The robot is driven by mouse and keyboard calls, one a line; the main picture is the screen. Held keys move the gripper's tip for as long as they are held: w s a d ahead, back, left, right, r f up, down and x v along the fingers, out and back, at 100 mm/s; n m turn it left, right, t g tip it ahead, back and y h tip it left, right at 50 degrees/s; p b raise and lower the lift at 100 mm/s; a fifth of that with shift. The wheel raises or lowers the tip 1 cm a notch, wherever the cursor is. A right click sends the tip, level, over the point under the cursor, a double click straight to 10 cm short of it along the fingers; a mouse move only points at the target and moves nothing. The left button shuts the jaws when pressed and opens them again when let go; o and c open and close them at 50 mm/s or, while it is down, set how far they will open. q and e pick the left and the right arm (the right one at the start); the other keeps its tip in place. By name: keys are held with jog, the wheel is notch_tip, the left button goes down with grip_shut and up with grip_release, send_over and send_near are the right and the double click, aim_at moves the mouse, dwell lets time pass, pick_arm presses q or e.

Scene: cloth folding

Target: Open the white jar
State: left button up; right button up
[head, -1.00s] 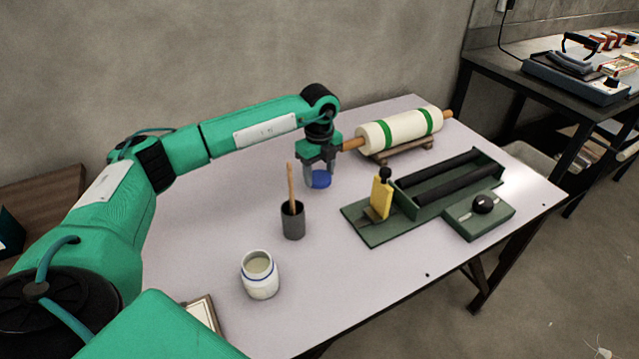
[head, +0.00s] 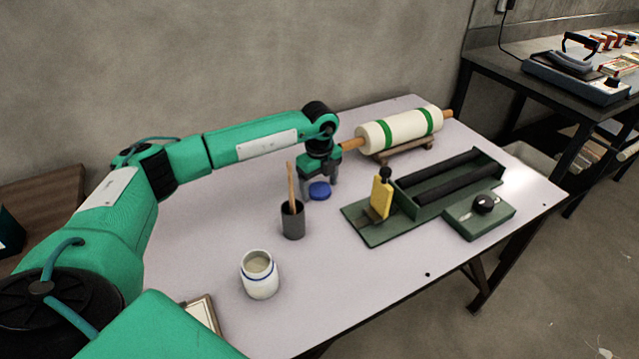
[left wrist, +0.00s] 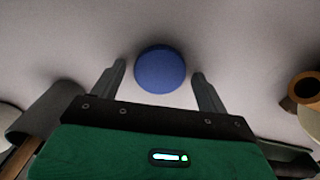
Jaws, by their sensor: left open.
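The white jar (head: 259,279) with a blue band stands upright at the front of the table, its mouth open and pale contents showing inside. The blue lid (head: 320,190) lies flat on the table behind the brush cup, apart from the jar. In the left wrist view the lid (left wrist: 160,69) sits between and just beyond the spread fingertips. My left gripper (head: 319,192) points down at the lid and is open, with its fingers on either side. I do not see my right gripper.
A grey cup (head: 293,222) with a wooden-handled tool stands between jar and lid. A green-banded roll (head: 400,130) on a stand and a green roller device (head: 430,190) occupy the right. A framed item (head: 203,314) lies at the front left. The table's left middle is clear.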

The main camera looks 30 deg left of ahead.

→ Exercise task
Ignore the images and quote every line of the listing exactly.

→ Expected answer
The robot is driven by mouse and keyboard calls, one a line; the main picture is the screen. Held keys move the gripper's tip for as long as they are held: w s a d ahead, back, left, right, r f up, down and x v along the fingers, out and back, at 100 mm/s; n m turn it left, right, t g tip it ahead, back and y h tip it left, right at 50 degrees/s; p b raise and lower the lift at 100 mm/s; a fifth of that with shift. The wheel raises or lowers the tip 1 cm a notch, wherever the cursor is. A right click sends the tip, level, over the point under the cursor, a double click straight to 10 cm short of it along the fingers; a mouse move only points at the target and moves nothing. The left button shuts the jaws when pressed and opens them again when let go; o and c open and close them at 50 mm/s or, while it is down, set how far they will open. q and e pick the left and the right arm (the right one at the start); the other keeps its tip in place. By name: keys are held with jog, the wheel is notch_tip, the left button goes down with grip_shut and up with grip_release, send_over and send_near are the right and the double click, aim_at moves the mouse, dwell lets time pass, pick_arm presses q or e.

Scene: cloth folding

Target: Open the white jar
State: left button up; right button up
[head, -1.00s] 
[head, +0.00s] 
[left wrist, +0.00s] 
Jaws, by their sensor: left open.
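The white jar (head: 259,279) with a blue band stands upright at the front of the table, its mouth open and pale contents showing inside. The blue lid (head: 320,190) lies flat on the table behind the brush cup, apart from the jar. In the left wrist view the lid (left wrist: 160,69) sits between and just beyond the spread fingertips. My left gripper (head: 319,192) points down at the lid and is open, with its fingers on either side. I do not see my right gripper.
A grey cup (head: 293,222) with a wooden-handled tool stands between jar and lid. A green-banded roll (head: 400,130) on a stand and a green roller device (head: 430,190) occupy the right. A framed item (head: 203,314) lies at the front left. The table's left middle is clear.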

The main camera looks 30 deg left of ahead.

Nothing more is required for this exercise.